Good morning, Phoenician.

'The Treaty of Waitangi', you say. Well, yes, that would be notable in New Zealand, although I hope you studied the English version rather than the Maori one.

Although students in the United States are exposed (at least, ideally) to both American and European treaties, those of the Southern Hemisphere are almost never mentioned, even though there is quite a bit of interesting history down there, particularly for the anglophonic world. Chalk that up to Euro/American centricism, I suppose.


The Dark Wraith can't say that he is all that swift when it comes to Pacific Southern Hemisphere history, either.

Tue Oct 31, 09:15:06 AM EST  
 Dark Wraith blogged...

Good morning, Karen M.

I do hope you have an opportunity to look into the history of the early labor union movement in the United States.

Before the Civil War, "unions" were really not much more than craft guilds that were most decidedly not all that interested in a broad-based labor rights movement.
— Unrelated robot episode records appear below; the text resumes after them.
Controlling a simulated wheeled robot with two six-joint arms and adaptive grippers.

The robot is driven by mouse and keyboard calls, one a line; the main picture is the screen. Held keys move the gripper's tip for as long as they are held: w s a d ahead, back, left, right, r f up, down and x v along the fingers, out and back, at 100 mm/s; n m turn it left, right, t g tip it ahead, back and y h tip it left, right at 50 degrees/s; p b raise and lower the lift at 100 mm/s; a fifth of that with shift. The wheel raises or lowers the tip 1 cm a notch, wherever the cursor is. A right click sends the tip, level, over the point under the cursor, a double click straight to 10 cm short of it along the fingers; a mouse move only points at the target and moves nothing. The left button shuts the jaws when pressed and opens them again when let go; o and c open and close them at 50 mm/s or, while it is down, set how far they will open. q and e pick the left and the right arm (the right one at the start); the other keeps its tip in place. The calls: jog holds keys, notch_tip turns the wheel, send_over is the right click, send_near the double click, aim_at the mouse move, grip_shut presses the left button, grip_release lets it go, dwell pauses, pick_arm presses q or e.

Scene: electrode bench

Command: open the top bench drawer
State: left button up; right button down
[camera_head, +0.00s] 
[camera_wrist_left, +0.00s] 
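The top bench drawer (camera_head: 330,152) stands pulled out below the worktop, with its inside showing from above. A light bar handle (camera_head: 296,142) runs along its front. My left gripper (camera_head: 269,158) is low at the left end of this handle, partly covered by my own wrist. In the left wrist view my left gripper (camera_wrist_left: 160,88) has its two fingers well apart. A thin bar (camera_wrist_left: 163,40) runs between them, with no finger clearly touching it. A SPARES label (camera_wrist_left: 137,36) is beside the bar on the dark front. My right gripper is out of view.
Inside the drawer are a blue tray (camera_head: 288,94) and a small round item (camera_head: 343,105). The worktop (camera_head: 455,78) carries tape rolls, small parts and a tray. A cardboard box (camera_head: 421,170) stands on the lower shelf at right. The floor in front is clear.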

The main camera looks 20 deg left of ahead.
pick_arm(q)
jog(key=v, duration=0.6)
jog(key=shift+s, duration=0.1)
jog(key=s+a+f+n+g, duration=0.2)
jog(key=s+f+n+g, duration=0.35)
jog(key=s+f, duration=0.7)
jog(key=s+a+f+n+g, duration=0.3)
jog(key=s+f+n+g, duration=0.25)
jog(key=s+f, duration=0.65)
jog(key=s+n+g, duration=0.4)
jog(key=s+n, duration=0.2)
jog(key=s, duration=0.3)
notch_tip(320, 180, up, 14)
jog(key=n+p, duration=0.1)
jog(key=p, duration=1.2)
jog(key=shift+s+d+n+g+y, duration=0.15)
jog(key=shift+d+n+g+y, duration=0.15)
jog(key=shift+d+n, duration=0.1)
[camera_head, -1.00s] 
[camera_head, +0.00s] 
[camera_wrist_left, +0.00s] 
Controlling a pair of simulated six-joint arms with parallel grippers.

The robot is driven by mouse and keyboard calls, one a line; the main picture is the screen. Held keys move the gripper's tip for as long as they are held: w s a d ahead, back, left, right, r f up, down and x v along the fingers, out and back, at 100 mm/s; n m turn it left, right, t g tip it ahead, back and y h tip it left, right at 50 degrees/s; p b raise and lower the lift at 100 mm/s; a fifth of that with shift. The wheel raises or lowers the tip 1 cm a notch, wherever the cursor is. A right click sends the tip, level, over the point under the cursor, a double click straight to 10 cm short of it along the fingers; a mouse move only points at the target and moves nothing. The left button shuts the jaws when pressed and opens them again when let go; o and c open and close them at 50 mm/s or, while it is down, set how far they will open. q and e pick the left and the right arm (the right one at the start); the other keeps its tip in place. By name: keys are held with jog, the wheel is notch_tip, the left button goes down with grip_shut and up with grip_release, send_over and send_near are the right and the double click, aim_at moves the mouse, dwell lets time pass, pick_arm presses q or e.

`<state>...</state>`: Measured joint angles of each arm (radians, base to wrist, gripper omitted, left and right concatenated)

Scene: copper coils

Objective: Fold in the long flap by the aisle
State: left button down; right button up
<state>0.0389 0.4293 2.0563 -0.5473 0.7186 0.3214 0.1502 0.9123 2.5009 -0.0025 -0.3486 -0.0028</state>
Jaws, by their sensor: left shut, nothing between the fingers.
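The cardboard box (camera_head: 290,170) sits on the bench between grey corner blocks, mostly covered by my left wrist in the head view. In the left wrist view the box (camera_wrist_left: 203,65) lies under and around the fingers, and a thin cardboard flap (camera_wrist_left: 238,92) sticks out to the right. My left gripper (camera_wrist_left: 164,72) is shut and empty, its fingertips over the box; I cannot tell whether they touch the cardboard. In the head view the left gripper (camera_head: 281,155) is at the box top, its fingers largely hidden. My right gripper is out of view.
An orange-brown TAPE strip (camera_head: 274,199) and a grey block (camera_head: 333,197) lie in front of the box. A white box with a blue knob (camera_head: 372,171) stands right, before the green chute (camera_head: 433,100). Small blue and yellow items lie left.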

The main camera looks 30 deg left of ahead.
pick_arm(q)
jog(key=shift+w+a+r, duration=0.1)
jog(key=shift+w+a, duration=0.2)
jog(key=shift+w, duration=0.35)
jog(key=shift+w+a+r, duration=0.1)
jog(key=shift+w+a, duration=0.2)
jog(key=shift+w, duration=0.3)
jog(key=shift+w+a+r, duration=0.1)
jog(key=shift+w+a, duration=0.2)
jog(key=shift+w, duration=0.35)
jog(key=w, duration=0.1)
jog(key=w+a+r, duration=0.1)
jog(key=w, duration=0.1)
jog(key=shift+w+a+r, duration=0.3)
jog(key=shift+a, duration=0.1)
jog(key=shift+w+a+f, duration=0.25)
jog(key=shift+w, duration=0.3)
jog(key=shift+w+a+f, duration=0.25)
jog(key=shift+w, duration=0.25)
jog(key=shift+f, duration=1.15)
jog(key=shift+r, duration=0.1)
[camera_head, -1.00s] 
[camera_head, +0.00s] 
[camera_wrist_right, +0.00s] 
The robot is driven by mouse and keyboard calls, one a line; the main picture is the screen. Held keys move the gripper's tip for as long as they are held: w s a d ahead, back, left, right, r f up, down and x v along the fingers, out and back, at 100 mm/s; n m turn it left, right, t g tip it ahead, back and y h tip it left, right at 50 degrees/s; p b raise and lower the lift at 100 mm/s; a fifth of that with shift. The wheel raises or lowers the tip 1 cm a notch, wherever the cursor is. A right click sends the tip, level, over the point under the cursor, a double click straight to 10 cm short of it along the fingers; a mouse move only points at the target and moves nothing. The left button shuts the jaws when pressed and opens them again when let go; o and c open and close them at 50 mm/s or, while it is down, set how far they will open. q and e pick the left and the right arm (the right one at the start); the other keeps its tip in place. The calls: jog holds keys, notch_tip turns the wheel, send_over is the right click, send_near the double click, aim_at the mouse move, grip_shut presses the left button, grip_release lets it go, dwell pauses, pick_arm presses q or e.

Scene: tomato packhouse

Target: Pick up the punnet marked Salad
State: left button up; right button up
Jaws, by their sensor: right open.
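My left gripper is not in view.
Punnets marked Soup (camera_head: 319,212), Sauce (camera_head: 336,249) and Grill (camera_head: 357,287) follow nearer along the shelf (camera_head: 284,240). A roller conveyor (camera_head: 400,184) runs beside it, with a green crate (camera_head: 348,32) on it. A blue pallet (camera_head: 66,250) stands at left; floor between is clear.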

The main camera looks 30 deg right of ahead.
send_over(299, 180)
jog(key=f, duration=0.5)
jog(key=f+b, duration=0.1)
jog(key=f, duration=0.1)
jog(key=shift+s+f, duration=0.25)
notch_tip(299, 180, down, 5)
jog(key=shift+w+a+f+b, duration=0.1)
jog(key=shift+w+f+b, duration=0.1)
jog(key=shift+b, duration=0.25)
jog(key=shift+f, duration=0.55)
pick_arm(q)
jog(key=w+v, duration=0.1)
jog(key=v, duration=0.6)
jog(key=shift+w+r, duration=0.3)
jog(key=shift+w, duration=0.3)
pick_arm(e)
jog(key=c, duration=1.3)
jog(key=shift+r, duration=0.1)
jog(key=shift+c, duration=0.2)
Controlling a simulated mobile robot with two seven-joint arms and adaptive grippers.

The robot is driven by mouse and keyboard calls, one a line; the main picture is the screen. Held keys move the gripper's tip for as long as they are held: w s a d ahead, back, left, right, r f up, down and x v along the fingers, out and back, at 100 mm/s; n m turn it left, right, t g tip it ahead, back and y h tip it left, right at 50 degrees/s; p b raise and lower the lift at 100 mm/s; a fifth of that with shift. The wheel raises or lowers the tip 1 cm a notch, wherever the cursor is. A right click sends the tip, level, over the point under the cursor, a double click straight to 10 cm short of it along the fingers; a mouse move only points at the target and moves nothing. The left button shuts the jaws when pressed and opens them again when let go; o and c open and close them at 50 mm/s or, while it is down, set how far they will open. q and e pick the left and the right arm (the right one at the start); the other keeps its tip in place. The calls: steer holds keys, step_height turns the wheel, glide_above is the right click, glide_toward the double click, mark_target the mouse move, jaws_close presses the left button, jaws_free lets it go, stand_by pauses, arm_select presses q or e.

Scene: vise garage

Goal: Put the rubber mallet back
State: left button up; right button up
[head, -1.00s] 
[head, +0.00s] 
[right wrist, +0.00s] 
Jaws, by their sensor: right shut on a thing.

That is not to say, however, that the idea of worker rights was not in play; there were notable writers and even poets addressing such issues, but these people got very little traction. The poet Caroline Elizabeth Sarah Norton, who wrote the poem "I Do Not Love Thee," among others, was an advocate for protection of children working in factories (if I am accurately remembering the issues and their advocates).

Once Marx's writings were published and somewhat widely disseminated in the United States, Socialist ideas gave more than a little life to union efforts here, but the Knights of Labor never got the ball rolling like the American Federation of Labor. I discuss this matter in class, and ask students to assess whether it was merely a matter of organizational skills or if it had something to do with a "natural" tendency of rank-and-file American laborers to be ill at ease with the Socialist thinking that animated the Knights of Labor but not nearly so much the AFL.

It's very interesting history, both from a theoretical perspective and from the more human side. Some of the stories are just riveting, and far too little is written these days about what happened in those early years of the American labor movement.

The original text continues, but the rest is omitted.